Rep. Edward Markey, D-Mass., ranking member of the Committee on Natural Resources, has introduced legislation to ban natural gas exports, but Tezak does not expect Congress to interfere.
On the issue of natural gas exportation, "there's a division between the natural gas consumers and the energy companies," she said, that has divided Republicans as well.
"If you have a division among the Republicans, and they are ones controlling the House, that is not a recipe for getting things done," she said.
Tezak said an export ban would harm the industry, leading it to adjust production downward until prices rise. "Trapping production at home is an attractive short-term option, but it doesn't necessarily mean prices will stay low forever," she said.
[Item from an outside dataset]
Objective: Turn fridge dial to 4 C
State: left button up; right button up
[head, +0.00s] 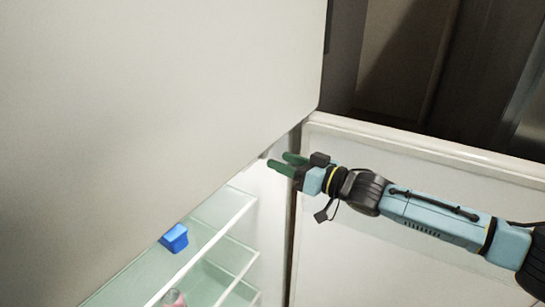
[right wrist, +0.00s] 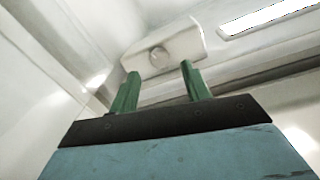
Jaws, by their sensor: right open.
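The fridge dial (right wrist: 159,57) is a small round knob on a white housing (right wrist: 185,44) at the fridge's inner ceiling, seen in the right wrist view. Its markings are too small to read. My right gripper (head: 279,162) reaches into the open fridge from the right, below the upper door, in the head view. In the right wrist view its two green fingers (right wrist: 158,82) are apart and empty, pointing toward the dial. The dial appears between and beyond the fingertips; no contact shows. In the head view the dial is hidden. My left gripper is not in view.
A large closed upper door (head: 160,90) fills the left of the head view. Glass shelves (head: 215,240) below hold a blue container (head: 174,238) and a pinkish item (head: 173,298). The open lower door (head: 400,165) stands behind my right arm. A bright light panel (right wrist: 265,18) is right of the dial housing.

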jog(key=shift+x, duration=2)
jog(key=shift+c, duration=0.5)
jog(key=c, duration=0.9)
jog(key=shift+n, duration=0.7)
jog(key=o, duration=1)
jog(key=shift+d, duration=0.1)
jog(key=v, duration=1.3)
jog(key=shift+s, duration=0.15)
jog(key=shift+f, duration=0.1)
Tezak and Allen agree natural gas prices will rise regardless of whether exports are approved because drilling is slowing down due to oversupply. Donovan said the upgrades to Cove Point will "help end the boom and bust" because exporting the natural gas would alleviate the excess supply.
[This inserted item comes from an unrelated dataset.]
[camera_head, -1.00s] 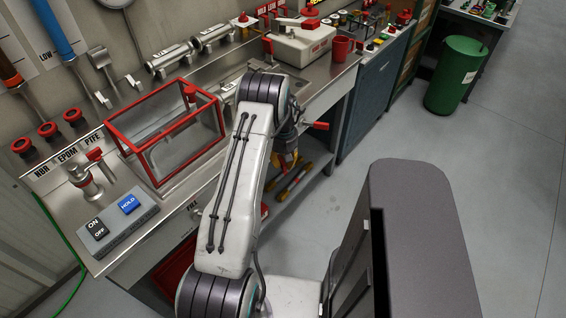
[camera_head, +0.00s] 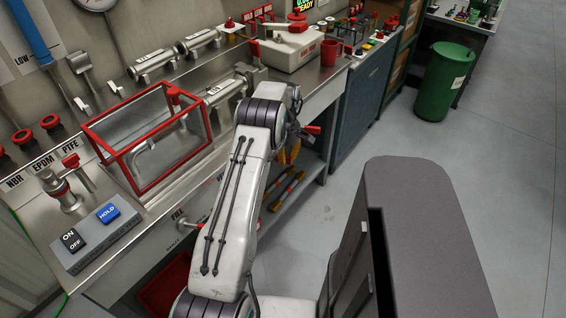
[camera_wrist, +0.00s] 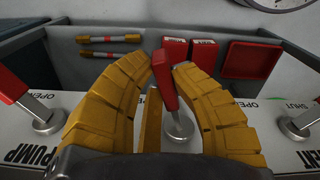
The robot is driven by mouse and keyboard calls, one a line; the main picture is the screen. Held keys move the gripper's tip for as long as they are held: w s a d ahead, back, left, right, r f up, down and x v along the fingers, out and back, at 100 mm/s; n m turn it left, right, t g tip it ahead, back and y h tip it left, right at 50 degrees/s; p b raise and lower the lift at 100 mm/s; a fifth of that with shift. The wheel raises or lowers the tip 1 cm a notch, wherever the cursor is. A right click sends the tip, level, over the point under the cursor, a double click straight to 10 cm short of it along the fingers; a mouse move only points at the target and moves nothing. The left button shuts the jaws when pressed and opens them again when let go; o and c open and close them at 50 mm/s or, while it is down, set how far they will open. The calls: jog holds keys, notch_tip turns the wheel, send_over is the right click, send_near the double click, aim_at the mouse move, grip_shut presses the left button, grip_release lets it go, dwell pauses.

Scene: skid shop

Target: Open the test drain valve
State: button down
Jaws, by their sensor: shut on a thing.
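In the wrist view, the yellow fingers of my gripper (camera_wrist: 160,75) close around a red lever handle (camera_wrist: 163,82). The lever rises from a round metal hub (camera_wrist: 178,127) on a white panel and leans up and left. The middle lever's label is hidden by my fingers, so I cannot read which valve it is. Another red lever (camera_wrist: 12,86) stands at left by the word PUMP. A third red lever (camera_wrist: 309,118) stands at right, near the word SHUT. In the head view, my gripper (camera_head: 291,150) is mostly hidden behind my arm, at the bench's front.
A red-framed clear box (camera_head: 150,140) stands on the metal bench, with a HOLD button (camera_head: 108,212) at its left. Beyond the panel are red boxes (camera_wrist: 188,55), a red tray (camera_wrist: 250,60) and yellow tools (camera_wrist: 110,40). A green bin (camera_head: 443,80) stands on open floor at right.

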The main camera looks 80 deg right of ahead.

The development of additional uses of the newly abundant fuel, such natural gas powered vehicles, are also likely to drive domestic prices higher over the long term.
Even if domestic natural gas prices double, the prices in Asia and Europe are high enough to make exporting profitable, Allen said, because the price differential pays for transportation and other costs.
But Allen warned that other countries including Australia are also investing in liquefied natural gas exports.
Another pitfall is the prospect of fracking taking off abroad, especially in China, which has more recoverable shale gas reserves than any country in the world, according to the Citigroup report.
"The Chinese are the biggest growth market in Asia and if they start producing natural gas from a process like fracking that would reduce the growth in the LNG market," Allen said.
Although natural gas prices abroad are currently high enough to support American exports of natural gas, the question, Allen said, is "whether they'll still be there in five years."